Aim: Would you pull out every line of the material that contains the string "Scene"?

* BEGIN Extracted data *

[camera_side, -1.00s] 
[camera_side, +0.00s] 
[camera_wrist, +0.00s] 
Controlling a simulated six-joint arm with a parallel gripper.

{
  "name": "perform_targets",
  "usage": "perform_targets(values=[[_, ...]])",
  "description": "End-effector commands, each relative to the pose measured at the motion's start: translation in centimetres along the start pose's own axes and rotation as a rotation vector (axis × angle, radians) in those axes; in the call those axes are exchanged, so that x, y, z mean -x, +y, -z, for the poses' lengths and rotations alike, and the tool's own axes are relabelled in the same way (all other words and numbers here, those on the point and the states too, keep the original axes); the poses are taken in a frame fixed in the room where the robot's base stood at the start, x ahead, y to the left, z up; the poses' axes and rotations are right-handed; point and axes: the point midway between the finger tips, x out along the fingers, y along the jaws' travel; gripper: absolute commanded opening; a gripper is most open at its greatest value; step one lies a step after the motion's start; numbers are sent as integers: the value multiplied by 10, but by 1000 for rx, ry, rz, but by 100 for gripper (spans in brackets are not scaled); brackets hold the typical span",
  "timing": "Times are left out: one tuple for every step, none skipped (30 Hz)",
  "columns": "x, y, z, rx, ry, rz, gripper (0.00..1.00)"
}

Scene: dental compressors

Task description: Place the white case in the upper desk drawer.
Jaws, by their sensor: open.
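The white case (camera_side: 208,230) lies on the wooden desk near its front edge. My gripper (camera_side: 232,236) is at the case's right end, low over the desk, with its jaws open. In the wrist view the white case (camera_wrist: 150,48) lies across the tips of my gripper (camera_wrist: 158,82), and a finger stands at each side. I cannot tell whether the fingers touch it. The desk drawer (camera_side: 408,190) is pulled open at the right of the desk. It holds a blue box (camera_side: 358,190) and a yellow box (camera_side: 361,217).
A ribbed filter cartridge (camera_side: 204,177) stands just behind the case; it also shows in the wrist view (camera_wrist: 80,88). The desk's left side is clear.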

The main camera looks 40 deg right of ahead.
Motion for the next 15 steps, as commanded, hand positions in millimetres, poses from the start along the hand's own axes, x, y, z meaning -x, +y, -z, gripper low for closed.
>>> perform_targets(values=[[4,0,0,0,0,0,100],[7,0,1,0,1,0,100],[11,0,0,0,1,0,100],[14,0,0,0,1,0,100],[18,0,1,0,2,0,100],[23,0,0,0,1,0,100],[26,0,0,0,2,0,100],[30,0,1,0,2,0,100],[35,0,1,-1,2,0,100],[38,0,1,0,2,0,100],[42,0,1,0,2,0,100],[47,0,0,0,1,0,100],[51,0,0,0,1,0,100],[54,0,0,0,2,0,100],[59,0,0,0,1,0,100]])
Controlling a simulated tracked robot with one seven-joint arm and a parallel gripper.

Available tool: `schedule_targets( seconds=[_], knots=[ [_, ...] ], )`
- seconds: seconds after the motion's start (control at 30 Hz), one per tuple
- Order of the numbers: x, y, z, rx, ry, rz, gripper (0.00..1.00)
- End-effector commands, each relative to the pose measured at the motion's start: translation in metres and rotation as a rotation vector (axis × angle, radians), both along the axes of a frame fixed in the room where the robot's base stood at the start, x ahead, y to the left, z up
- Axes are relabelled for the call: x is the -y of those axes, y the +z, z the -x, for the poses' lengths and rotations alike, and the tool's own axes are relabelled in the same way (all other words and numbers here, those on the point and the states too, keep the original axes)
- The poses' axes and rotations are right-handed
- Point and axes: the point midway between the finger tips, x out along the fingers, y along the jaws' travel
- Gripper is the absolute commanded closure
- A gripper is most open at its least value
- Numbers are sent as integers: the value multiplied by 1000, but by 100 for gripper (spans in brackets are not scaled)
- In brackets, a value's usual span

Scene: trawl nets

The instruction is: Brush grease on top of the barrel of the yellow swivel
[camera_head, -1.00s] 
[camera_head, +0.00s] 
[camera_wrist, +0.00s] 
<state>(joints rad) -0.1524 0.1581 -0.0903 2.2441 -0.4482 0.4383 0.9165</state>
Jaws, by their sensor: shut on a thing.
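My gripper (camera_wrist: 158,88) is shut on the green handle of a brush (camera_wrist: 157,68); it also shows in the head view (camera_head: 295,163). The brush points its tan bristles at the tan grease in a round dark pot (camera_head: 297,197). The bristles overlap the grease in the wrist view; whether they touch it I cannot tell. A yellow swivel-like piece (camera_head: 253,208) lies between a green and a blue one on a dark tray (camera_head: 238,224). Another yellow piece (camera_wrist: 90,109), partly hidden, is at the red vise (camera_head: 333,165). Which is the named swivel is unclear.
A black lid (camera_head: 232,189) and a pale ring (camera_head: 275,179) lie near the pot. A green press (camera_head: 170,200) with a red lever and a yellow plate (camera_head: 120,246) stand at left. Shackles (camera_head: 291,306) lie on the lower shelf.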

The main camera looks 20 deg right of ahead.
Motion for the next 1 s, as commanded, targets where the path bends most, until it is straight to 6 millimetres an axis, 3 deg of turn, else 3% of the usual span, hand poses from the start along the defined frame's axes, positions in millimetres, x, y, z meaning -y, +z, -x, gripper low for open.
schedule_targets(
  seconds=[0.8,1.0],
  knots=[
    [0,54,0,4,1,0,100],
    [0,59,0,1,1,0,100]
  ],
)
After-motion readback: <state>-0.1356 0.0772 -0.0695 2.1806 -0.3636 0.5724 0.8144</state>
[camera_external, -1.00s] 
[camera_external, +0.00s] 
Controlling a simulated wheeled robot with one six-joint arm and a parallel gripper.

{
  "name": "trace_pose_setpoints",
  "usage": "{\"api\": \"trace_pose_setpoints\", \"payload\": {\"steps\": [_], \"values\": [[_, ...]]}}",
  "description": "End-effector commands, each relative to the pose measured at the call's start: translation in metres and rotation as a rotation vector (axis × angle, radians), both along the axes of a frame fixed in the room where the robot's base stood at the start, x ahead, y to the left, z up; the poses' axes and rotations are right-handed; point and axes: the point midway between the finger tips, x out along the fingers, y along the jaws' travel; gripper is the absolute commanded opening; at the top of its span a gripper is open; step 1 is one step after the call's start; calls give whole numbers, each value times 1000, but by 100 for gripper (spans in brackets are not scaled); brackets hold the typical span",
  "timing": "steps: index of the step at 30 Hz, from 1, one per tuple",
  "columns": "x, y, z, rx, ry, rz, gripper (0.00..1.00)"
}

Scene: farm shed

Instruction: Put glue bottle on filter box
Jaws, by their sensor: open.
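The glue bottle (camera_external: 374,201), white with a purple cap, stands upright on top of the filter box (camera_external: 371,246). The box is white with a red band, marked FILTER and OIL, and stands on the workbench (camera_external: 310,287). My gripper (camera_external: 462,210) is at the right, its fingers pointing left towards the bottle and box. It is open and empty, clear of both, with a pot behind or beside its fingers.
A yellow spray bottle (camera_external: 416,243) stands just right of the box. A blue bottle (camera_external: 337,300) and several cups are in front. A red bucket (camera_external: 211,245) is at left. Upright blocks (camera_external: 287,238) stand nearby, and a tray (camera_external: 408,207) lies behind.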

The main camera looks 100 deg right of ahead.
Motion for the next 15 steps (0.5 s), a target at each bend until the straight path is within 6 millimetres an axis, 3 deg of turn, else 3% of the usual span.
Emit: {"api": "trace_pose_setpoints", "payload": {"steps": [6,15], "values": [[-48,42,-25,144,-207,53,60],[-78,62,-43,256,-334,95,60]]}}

* END Extracted data *

The response:
Scene: dental compressors
Scene: trawl nets
Scene: farm shed

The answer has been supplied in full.